Strategy based on Mathematic and Correlation

 

Hi

i am doing a research on a strategy. however, there are some components are missing.

i would be grateful if anyone here can help.

the strategy is as following:

the system works with arbitrarily selected currencies(EUR, USD, GBP, CHF, JPY, CAD, NZD, AUD, SEK, NOK and DKK)

The trading strategy is based on quantitative analysis

- a statistical concept. - 50% statistical arbitrage statistical and - 50% position size management.

Standard risk parameters employ an average combined leverage around 2.5 - 6:1 for the entire portfolio.

The system opens positions in opposite directions.

The system is USD neutral (i.e. USD bought = USDsold), although there is a long/short exposure in other currencies.

The risk is addressed by diversification and position size management.

The system rebalances portfolio by gradually buying/selling fractional currency lots.

No need for protective stops.

you can download the spreadsheet of 1 month track record from here

I look forward for your help.

 

I caried out weeks of testing, for an associate who created a similar idea.

This particular correlator concentrated on the majors, omitting SEK, NOK and DKK. The key to the success of such a programme is the settings used and it is tempting to curve fit when carrying out a backtest.

One of the flaws in his correlator is that a good/bad day, on one currency, tends to skew all the others.

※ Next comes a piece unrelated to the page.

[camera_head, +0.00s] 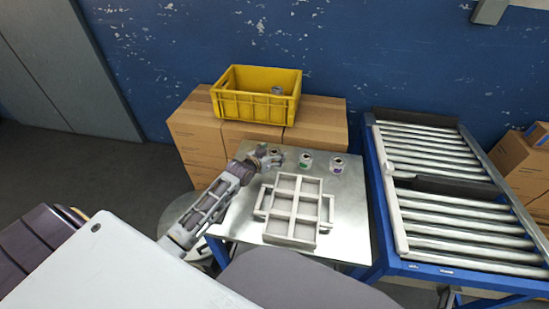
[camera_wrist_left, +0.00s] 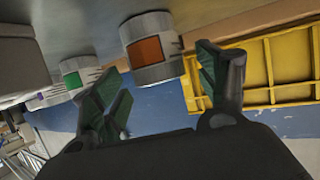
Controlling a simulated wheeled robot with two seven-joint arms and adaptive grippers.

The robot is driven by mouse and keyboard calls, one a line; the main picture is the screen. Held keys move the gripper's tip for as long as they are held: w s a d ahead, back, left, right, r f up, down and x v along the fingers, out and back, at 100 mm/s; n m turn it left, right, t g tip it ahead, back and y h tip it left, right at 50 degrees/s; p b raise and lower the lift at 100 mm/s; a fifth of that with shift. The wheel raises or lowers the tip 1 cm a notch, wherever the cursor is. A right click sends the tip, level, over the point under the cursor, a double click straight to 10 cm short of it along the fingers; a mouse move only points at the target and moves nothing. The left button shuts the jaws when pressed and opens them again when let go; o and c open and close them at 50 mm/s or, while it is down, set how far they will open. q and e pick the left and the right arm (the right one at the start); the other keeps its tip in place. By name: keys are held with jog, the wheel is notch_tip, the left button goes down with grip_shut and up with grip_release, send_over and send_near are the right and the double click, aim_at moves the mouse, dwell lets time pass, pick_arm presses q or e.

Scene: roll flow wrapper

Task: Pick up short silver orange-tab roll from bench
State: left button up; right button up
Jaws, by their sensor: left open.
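The short silver roll with an orange tab shows between the fingertips in the left wrist view (camera_wrist_left: 150,48). It stands upright on the metal bench (camera_head: 345,225). My left gripper (camera_head: 268,157) is open at the bench's far left part, with one finger on each side of the roll. Whether a finger touches it, I cannot tell. In the head view the roll (camera_head: 274,153) is partly hidden by the gripper. My right gripper is not in view.
A green-tab roll (camera_head: 306,160) and a purple-tab roll (camera_head: 337,165) stand to the right. A divided tray (camera_head: 292,210) lies in front. A yellow crate (camera_head: 256,105) sits on cardboard boxes (camera_head: 195,130) behind. A roller conveyor (camera_head: 445,215) is at right.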

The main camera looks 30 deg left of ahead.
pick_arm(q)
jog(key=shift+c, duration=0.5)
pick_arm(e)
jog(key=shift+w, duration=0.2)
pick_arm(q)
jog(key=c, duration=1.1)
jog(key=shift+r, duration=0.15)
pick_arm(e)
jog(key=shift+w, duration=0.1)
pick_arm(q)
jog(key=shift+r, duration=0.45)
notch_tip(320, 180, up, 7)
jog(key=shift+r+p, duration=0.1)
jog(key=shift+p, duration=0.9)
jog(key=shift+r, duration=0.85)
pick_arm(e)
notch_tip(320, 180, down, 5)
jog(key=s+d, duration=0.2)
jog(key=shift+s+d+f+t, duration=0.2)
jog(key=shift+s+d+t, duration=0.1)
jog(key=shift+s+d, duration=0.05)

For example, if GBP suffers a sharp drop against all other currencies, that tends to narrow the correlation between the other cross pairs. Whereas, in fact, there may have been a 50-100 pt move on a non-GBP pair.

You may find it useful to PM me, as I have a lot of info that may be helpful to you.

 

Same Idea

simsimtrader:
Hi

i am doing a research on a strategy. however, there are some components are missing.

i would be grateful if anyone here can help.

the strategy is as following:

the system works with arbitrarily selected currencies(EUR, USD, GBP, CHF, JPY, CAD, NZD, AUD, SEK, NOK and DKK)

The trading strategy is based on quantitative analysis

- a statistical concept. - 50% statistical arbitrage statistical and - 50% position size management.

Standard risk parameters employ an average combined leverage around 2.5 - 6:1 for the entire portfolio.

The system opens positions in opposite directions.

The system is USD neutral (i.e. USD bought = USDsold), although there is a long/short exposure in other currencies.

The risk is addressed by diversification and position size management.

The system rebalances portfolio by gradually buying/selling fractional currency lots.

No need for protective stops.

you can download the spreadsheet of 1 month track record from here

I look forward for your help.

Hi,

same idea is here.

you need 3 or more additive instruments,

the GOLD and OIL and DJ for the times that all pairs are miss correlated.

it means : ( the equities are totally in SHORT or LONG position and the COMODITIES and STOCKS are in LONG or SHORT positions "against equities" ) see 2008/08/08 till 2008/10/20 ( huge sell of in EU , GU , GJ , UJ , EJ , AU , NU , GOLD , OIL , DJ + huge buy in UCAD , UCHF ) = sell everything and buy USD.

and then it reversed to sell USD and buy every thing !

thanks

OTR

 

This sounds like statistical arbitrage as used in stock trading, but Forex is made up of currency pairs already (stock arbitrage uses stock pairs) so I'm not sure the same thing makes much sense in Forex.

For instance, if you buy the EURUSD and buy the USDCHF you are dollar neutral, but you're long the EUR against the CHF. Why not just buy the EURCHF? One order means less spread to pay.